Tuesday, April 3, 2012
The World Beyond
First, some links. The paperback version can be found here. The newly-completed Kindle version can be found here.
During an interview for a local newspaper (which may also wind up here if there's any interest), I was asked "So why should people read The World Beyond?" I don't do so well with that question. My gut response is "Well, you don't have to if you don't want." That's not going to sell that many books, is it? But I can't help it, I'm not going to just sit here and be like "Read it cause I am brilliant, wa ha ha." If I were to offer up one of those crappy "X meets Y" marketing calculations, I suppose I could say it's The Truman Show meets All The President's Men. If you are interested in dystopian stories, journalism, issues of corporate power, epistolary storytelling and ample sarcasm, I think you might find it enjoyable.
I'm not going to rehash the entire storyline here, though I will reproduce the plot summary from the back of the book:
In the year 2044, nearly all news and entertainment is "under the umbrella" of the huge conglomerate World Media. A highly anticipated new reality show introduces three contestants who grew up in the same small town and tosses them into a huge virtual landscape. As the world reacts to this revolutionary show, Claire Lin does not believe her daughter signed on willingly. She teams up with Drew Stephenson, an embittered print journalist whose vanishing profession gives him nothing to lose. Together, they will slowly uncover the sinister truth behind "The World Beyond."
Some of the concepts in the book have been percolating in my head for a long time. The idea of people who are unwittingly starring in a reality show has been in my brain since I first became familiar with the genre around the turn of the century. Youngins might compare that element to The Hunger Games (though the stakes aren't quite as high) but my inspirations were older films like Series 7 or the aforementioned Truman Show. For a while, I wasn't sure what format to pursue. Should it be a game, like Master of the Wind? It would have been a game with an awful lot of non-playable content. Should it be a screenplay? Maybe, but then I basically have to depend on other people for it to be seen by the public. In the end, a simple book seemed like the most logical choice.
The journalism side of it is a more recent addition. I won't sugarcoat things - this job can be very disillusioning. You often hear that you have a great responsibility to the public who reads your work, but you wouldn't know it by how the industry treats you. You get paid like crap, the benefits are middling at best, and your readers typically ignore you unless you make an error. The ever-shrinking amount of media companies is also cause for great concern...perhaps "World Media" sounds fantastical at first glance, but in the time I wrote this book, two high-profile media consolidations occurred. First Comcast merged with NBC. I recall reading numerous blogs on The Huffington Post that were immensely critical of this merger and of media consolidation in general. Later that same week, AOL bought The Huffington Post. For some reason, media consolidation stopped being popular as a blogging topic on the site. It doesn't strike me as far-fetched that one day in the future, tiny local newspaper reporters like Drew Stephenson might be the only people who can investigate the potential crimes of a media congolmerate without having to worry about a conflict of interest.
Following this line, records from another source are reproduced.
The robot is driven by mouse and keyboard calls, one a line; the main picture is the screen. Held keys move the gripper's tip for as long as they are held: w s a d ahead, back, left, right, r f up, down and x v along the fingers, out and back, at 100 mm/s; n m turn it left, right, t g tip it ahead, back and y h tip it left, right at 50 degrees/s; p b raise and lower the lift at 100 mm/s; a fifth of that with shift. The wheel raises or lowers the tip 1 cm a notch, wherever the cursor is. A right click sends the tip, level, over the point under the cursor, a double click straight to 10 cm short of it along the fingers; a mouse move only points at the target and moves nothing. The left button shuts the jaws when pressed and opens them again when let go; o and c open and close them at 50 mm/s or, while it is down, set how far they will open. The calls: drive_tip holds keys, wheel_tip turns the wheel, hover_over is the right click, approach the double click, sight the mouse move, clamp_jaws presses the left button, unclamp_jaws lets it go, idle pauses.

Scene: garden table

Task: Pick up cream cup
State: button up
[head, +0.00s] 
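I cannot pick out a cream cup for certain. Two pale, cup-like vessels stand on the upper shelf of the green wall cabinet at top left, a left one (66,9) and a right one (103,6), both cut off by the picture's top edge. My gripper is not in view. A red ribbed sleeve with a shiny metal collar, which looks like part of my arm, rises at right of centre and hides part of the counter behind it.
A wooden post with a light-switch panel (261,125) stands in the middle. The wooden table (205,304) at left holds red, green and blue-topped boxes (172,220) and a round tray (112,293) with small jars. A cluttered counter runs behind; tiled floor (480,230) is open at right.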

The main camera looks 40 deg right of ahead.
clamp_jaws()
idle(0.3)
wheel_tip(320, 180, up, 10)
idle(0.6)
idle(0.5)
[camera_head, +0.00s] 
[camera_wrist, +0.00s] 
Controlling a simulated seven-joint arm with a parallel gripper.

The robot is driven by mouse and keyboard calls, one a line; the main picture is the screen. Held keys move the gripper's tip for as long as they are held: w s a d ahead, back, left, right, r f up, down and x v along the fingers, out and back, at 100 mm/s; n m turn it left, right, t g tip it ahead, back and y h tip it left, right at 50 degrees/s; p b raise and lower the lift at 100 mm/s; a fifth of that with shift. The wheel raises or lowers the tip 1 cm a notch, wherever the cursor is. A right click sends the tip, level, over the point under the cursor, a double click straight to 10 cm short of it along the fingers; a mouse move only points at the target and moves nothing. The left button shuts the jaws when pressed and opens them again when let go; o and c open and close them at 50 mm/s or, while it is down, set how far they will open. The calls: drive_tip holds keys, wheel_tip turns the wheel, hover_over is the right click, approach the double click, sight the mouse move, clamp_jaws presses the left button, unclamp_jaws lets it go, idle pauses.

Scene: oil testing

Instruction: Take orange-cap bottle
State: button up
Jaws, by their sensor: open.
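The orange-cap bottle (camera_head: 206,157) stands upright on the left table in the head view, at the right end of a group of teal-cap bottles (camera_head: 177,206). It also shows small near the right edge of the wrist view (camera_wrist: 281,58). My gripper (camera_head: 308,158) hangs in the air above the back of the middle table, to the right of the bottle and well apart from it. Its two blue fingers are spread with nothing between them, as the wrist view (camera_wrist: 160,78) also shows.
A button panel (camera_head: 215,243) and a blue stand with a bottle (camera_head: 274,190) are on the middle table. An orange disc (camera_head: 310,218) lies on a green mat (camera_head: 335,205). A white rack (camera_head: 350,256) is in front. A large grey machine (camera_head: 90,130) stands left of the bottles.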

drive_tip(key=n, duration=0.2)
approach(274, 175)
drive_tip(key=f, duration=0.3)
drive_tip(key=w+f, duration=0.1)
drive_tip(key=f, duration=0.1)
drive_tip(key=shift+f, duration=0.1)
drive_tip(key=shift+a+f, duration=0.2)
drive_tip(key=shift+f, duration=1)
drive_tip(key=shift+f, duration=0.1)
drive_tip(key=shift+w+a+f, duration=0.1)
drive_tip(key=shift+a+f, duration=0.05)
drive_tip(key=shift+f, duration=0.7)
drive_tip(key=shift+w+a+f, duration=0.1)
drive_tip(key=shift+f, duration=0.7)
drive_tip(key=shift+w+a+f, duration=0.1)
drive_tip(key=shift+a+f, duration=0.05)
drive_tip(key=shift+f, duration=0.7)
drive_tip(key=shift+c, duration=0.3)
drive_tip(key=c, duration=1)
Most of the famous dystopian stories deal with the idea of the government having too much power, and history has shown time and again that is indeed something to worry about. However, these days I worry more about the inverse - government having no power. I worry about corporations becoming so deregulated that they essentially exist outside the law. Does that sound ridiculous? I hope so, but if you don't think that's the endgame goal of companies like Goldman Sachs, Bank of America or Comcast, I have a bridge to sell you in Solest.
If that makes the book sound like a bleak and cynical experience, I should note that I also tried to treat all of this with a hint of black comedy. I tend to deal with upsetting elements of life by making sarcastic comments at their expense and some of that sensibility has found its way into the text. I attempted to tell parts of the story though various "documents" - Facebook conversations, message boards, interview transcripts, etc. These sections were extremely fun to write and it was great fun to try and imitate the overall tenor of the internet. It's probably still not harsh enough - I opted not to include any racial/homophobic slurs which cost those sections a bit of authenticity - but for anyone who knows me well, there is probably at least one in-joke in there for you.
So after writing the book and revising it extensively for another few months, it was time to see if I could bring it over to Kindle and other e-readers. How hard could it have been? Really damn hard, as it turned out. What a steep learning curve. I spent another six months nearly banging my head against the wall wondering why the page breaks weren't working, why certain paragraphs weren't indenting properly, and various other shenanigans. I suspect that if I do this again, it will go smoother, but it was way more of an undertaking than I expected. I hope it will be worth the effort - books seem to be going through something very similar to what the music industry experienced ten years ago.
The whole industry is changing. This also means that self-publishing has become a more viable option. I've heard enough horror stories about publishing companies (and I have one of my own, thanks to my ill-fated attempt at a nonfiction book a few years back) that I knew this would be the path I took. I'll have to overcome the stigma of self-published novels being poorly-spelled piles of incoherence, but that also gives a potential advantage of being a pleasant surprise. If anyone reads this and decides to check out the book afterwards, I hope that's what it is for you as well.